The most important change for me as a photographer happened when a Nikon 1 V1 ended up in my lap, but that's another story (I am pretty often at the Nikon 1 Talk group at DPReview.com, possibly over 10,000 times, but, in total, I'm at around 16,500 just there).
My main interests are things that fly, like birds, aircraft (model and full-size), and foiled vessels, plus my family here in Sweden, Denmark, and Thailand (which is a birdwatcher's paradise). I definitely like to tinker with things, like motorbikes and model aircraft; I like to draw and edit text and images. I photograph what I'm interested in, sometimes using macro, sometimes using very long lenses, if one includes crop factors and TCs (around 2.3 meters equivalent). I mainly use FX, DX, and 1" cameras, using F Mount lenses, mainly.
I missed Kodachrome by a few years but have plenty of Plus-X in the freezer. Good stuff, they should bring it back.
Sure, why not revel us with the tales of old?
Share your old war stories. Us youngn's need the tales of yore.
I also have lots of it in frozen storage in 35mm, 120, 4x5, and even some very old 2 1/4 x 3 1/4. It's a really good people film. But if you like Plus-X, give Double-X a try (sadly not available in 4x5). It's not the same film but it has its own really great look.
I remember:
- Kodak Verichrome Pan, Tri-Chem packs, and Velox paper. They were most commonly found in Kodak Home Hobby kits that also included a film development tank, some 5x7 trays, a contact printing light box, and a thermometer. I got one of those kits used as a present and it became my gateway drug for the 50 years of photography that have followed.

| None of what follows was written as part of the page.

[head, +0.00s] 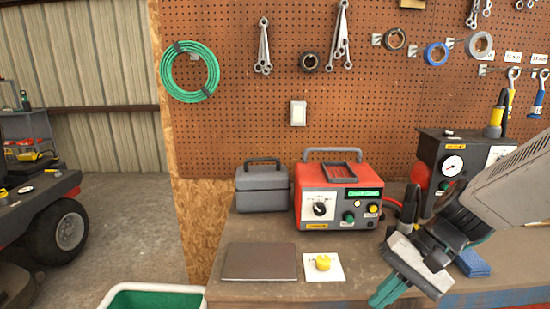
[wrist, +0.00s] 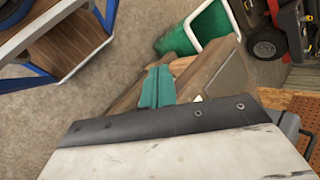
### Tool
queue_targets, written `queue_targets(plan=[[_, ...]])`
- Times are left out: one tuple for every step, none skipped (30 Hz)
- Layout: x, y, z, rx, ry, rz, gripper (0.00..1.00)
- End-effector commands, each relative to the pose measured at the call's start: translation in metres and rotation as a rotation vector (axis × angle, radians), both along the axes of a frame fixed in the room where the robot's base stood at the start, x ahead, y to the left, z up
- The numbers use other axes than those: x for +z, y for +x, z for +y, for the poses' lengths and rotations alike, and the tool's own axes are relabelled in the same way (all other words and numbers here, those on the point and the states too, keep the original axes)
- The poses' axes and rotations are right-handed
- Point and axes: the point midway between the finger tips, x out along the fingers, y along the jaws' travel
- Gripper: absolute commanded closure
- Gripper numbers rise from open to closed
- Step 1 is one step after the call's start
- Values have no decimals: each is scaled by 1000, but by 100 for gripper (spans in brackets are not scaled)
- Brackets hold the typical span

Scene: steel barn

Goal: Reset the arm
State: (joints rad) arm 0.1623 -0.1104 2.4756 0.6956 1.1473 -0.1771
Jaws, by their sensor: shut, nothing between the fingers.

- The Kodak Ektamatic system - B&W VC paper with developer incorporated into it that went through a tabletop processor with two chemicals. The print came out damp and was immediately usable. If you wanted it to last for more than a few weeks, you did a normal fix/wash cycle. This system was a boon to newspapers who wanted to paste up that's day's paper and commercial photographer who wanted quick proofs.
- The first time I shot 120 on a Yashica-MAT 124G I bought new for $90 or so and began to realize how much better the images were than even my Nikon F (which was the gold standard of the day).

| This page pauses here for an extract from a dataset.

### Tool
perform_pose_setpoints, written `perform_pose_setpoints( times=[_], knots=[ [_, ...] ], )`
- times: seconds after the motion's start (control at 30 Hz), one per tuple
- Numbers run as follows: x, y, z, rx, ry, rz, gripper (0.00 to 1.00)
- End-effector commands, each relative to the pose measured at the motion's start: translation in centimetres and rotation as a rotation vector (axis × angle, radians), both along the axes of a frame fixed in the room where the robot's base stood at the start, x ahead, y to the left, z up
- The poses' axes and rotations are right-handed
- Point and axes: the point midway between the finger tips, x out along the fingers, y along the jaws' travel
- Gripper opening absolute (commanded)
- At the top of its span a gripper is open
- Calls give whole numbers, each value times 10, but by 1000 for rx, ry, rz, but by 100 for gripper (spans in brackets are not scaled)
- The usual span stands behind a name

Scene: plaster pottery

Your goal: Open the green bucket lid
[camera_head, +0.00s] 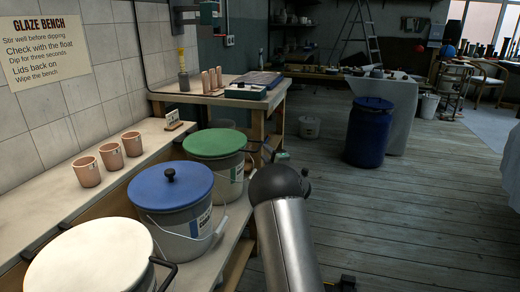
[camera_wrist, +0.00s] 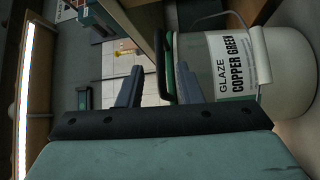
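The green lid (camera_head: 214,142) lies flat on the glaze bucket (camera_head: 236,174) between the blue-lidded bucket and the wall-side table. A black handle (camera_wrist: 160,58) sticks out from the lid's edge. In the wrist view the bucket's label (camera_wrist: 232,65) reads "GLAZE COPPER GREEN", turned sideways. My gripper (camera_wrist: 159,70) is open, its two fingers apart in the wrist view. The handle appears between the fingers, and the green lid edge shows by the right finger. Whether either finger touches the handle cannot be told. In the head view my arm hides most of the gripper.
The blue-lidded bucket (camera_head: 170,185) and white-lidded bucket (camera_head: 92,258) stand nearer on the same low shelf. Three clay cups (camera_head: 110,157) stand on the ledge behind. A wooden table (camera_head: 262,103) stands just beyond. The floor (camera_head: 420,190) at right is clear.

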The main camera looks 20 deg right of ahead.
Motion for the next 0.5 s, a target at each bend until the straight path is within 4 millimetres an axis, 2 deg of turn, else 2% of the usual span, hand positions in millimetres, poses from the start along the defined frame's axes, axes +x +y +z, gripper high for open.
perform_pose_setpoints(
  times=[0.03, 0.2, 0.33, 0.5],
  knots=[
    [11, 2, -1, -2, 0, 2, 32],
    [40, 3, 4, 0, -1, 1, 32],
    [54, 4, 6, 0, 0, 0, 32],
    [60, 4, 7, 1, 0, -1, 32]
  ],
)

- The Mamiya Super 23 and Universal press cameras that further blew my mind with what a 6x9 negative could render. I have a nearly perfect Universal here that I keep wrestling with myself about selling. I have deep feels for this system.

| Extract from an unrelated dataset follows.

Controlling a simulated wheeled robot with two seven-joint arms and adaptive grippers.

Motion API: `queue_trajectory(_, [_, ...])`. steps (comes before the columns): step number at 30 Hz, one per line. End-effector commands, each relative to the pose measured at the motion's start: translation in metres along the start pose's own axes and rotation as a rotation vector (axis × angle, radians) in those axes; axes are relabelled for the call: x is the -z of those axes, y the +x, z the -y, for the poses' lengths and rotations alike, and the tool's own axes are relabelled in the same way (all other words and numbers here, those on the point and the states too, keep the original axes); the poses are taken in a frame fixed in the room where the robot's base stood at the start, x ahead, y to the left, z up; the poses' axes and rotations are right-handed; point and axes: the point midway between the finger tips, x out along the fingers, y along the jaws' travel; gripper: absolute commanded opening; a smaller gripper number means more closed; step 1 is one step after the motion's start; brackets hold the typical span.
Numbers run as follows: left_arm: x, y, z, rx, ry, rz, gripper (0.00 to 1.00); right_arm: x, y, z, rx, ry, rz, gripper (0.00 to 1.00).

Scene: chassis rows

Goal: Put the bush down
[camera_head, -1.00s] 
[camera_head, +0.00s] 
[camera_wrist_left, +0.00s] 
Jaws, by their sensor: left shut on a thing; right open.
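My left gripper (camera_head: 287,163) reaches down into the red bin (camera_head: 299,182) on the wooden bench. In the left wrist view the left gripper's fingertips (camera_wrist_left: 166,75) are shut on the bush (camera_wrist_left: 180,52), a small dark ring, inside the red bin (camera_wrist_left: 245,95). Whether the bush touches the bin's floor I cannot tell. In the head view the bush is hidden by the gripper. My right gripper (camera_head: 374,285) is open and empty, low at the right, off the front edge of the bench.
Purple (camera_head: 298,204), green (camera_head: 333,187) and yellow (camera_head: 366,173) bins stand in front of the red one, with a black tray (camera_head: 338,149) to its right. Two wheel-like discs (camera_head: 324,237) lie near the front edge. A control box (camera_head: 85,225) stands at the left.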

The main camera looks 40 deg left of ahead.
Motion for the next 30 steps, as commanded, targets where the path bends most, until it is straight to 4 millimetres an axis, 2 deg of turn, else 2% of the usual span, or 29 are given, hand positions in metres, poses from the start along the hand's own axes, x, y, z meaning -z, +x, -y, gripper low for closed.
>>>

- Kodak Pro Packs - 20 rolls of 120 film in foil wrappers boxed in a single box.
- 35mm film packaged in aluminum cans with screw tops.
- Speedotron Brown Line studio strobes that were just indestructable. I bought a 3 head system used with tripods, barndoors, and all the trappings in a travel case for around $300 back in the early 1970s. Speedotron is still making strobes, but I don't know if these still are around.
- Being able to buy your favorite B&W photo paper in 500 sheet boxes.
- Working with both a Besseler 45MCRX enlarger and then a Omega B9XL and eventually a Besseler 23C . The Besseler were really well built, but the Omega was far more efficient to use. To this day, I enlarge everything using an old Omega push up DII with a Zone VI VC head on it.
- Discovering Zone VI graded paper - the most beautiful paper I have ever, ever, ever used and sadly is no more.
- Working as a photographer's assistant during high school and shooting weddings on the side on my own. I quickly realized that I absolutely loved photography, but I really hated the business of photography. So I found another way to make a living and photography has been a five decade passion - at my tempo, with my chosen subjects, on my schedule.
I've been shooting Double-X. Good stuff, not always easy to come by in bulk.
I can relate to a few of these. And yes, free lancing as a photographer and working for yourself makes a difference. I don't have to take on clients that I don't want. Good part about these days is I can shoot digital for work and film for leisure and I can fend off the photography burnout.
I've always wanted a Super 23 style kit but I had a Century Graphic fall into my lap and that covers larger 120 negs for me now.